Booth v. Maryland
Headline: Court bars juries from considering victim impact statements during capital sentencing, limiting what families can tell juries and changing death-penalty sentencing procedures.
Holding:
- Prevents juries from hearing victim impact statements during capital sentencing.
- Requires states to change capital-sentencing procedures and presentence reports.
- May trigger resentencing or new proceedings where victim statements influenced death sentences.
Summary
Background
An older married couple was robbed and brutally murdered in Baltimore. John Booth was convicted of those murders, and Maryland law required a presentence report that included a victim impact statement supplied by the victims’ family. The State read that statement to the jury during the sentencing phase, and the jury sentenced Booth to death for one murder and life for the other. A Maryland appellate court upheld the sentence, and the case reached the Supreme Court.
Reasoning
The Court asked whether juries may consider victim impact statements when deciding whether to impose death. The majority held that admitting such statements in capital sentencing violates the Eighth Amendment because they focus on the victim’s character and the family’s grief rather than on the defendant’s blameworthiness. The opinion explained that these statements risk inflaming jurors, producing arbitrary results, and are hard to rebut. The Court therefore invalidated the Maryland requirement to consider the victim impact statement in capital sentencing and vacated that portion of the state decision.
Real world impact
The ruling restricts what prosecutors can present to juries in death-penalty sentencing. States that used victim impact statements in capital sentencing will need to change procedures.
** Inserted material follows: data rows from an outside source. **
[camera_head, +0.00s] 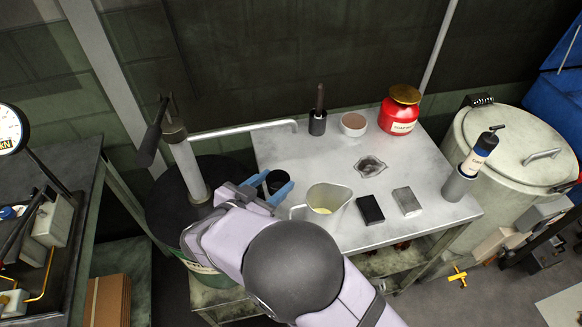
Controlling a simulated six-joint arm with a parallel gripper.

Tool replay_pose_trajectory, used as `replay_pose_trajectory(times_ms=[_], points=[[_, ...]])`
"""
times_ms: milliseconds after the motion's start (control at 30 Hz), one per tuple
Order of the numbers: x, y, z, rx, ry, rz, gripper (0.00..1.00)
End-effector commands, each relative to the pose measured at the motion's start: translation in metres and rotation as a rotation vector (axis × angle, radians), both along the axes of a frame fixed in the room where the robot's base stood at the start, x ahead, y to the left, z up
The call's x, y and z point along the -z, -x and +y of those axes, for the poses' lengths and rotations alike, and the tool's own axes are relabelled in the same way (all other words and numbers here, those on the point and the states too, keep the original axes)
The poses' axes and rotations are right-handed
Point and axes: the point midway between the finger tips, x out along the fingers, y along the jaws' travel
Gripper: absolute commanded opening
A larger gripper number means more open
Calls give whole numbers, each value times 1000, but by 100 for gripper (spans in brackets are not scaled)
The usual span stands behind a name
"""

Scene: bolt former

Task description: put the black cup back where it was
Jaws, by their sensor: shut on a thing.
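The black cup (276,179) is at the left side of the metal table (330,160), with its open mouth facing up. My gripper (274,186) reaches in from below, its two blue fingers on either side of the cup and shut on it. The cup's base is hidden, so I cannot tell whether it touches the table top or is held above it. My arm covers the table's front left corner.

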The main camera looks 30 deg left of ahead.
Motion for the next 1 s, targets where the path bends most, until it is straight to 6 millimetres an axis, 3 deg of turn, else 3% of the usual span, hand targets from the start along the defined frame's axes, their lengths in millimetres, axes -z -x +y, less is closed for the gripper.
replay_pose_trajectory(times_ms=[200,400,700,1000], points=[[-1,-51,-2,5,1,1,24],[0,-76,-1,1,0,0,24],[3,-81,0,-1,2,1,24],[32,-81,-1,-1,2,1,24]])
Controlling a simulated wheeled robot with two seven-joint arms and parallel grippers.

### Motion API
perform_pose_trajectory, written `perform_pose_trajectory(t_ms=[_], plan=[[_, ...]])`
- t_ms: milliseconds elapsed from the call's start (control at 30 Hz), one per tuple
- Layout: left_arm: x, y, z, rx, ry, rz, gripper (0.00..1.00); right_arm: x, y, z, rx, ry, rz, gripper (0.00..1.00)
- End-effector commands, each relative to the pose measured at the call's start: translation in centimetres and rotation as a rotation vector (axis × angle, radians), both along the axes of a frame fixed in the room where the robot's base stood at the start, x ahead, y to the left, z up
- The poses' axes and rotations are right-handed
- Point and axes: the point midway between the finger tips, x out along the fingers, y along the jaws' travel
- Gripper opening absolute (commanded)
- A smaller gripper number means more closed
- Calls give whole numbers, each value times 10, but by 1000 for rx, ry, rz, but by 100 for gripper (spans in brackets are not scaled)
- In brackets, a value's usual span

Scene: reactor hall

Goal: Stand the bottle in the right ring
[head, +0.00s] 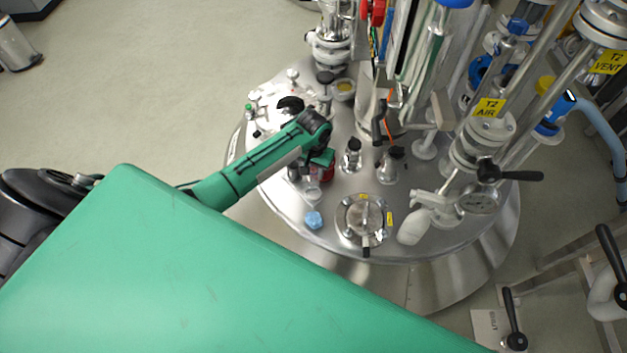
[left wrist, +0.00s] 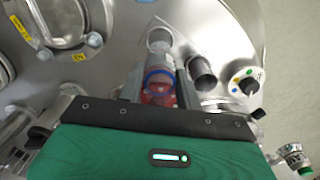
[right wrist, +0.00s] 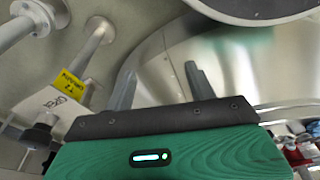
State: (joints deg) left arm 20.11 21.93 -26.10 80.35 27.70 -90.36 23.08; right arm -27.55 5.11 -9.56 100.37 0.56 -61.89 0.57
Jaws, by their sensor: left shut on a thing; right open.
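The bottle (left wrist: 158,90) shows in the left wrist view as a clear body with red in it and a blue band. My left gripper (left wrist: 159,78) is shut on it, with one finger on each side. In the head view my left gripper (head: 318,160) is over the vessel's lid, and red (head: 327,174) shows beside its tip; the bottle's lower end is hard to make out there. I cannot tell for sure which fitting is the right ring. My right gripper (right wrist: 160,85) is open and empty in the right wrist view, and out of the head view.
The steel lid (head: 290,215) carries several fittings. A dark tube (left wrist: 202,74) stands close beside the bottle. Pipes and valves crowd the right. My green arm covers the lower left.

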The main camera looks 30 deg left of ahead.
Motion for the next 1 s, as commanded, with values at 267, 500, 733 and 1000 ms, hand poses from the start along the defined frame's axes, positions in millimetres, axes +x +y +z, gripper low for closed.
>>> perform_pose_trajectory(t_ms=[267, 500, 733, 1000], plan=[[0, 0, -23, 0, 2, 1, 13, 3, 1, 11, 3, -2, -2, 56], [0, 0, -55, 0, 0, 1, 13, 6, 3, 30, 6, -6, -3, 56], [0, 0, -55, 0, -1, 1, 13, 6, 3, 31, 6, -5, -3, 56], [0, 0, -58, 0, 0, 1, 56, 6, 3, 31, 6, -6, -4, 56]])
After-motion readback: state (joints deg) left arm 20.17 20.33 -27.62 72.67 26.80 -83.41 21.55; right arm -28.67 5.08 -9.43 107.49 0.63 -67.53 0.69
The Court remanded the case for further proceedings consistent with its ruling, so some sentences affected by such statements could be revisited.
Dissents or concurrances
Several Justices dissented, arguing legislatures may reasonably let juries hear victims’ families and that knowledge of the harm caused is relevant to punishment; they warned the decision unduly mutes victims and disagreed with the majority’s view on arbitrariness.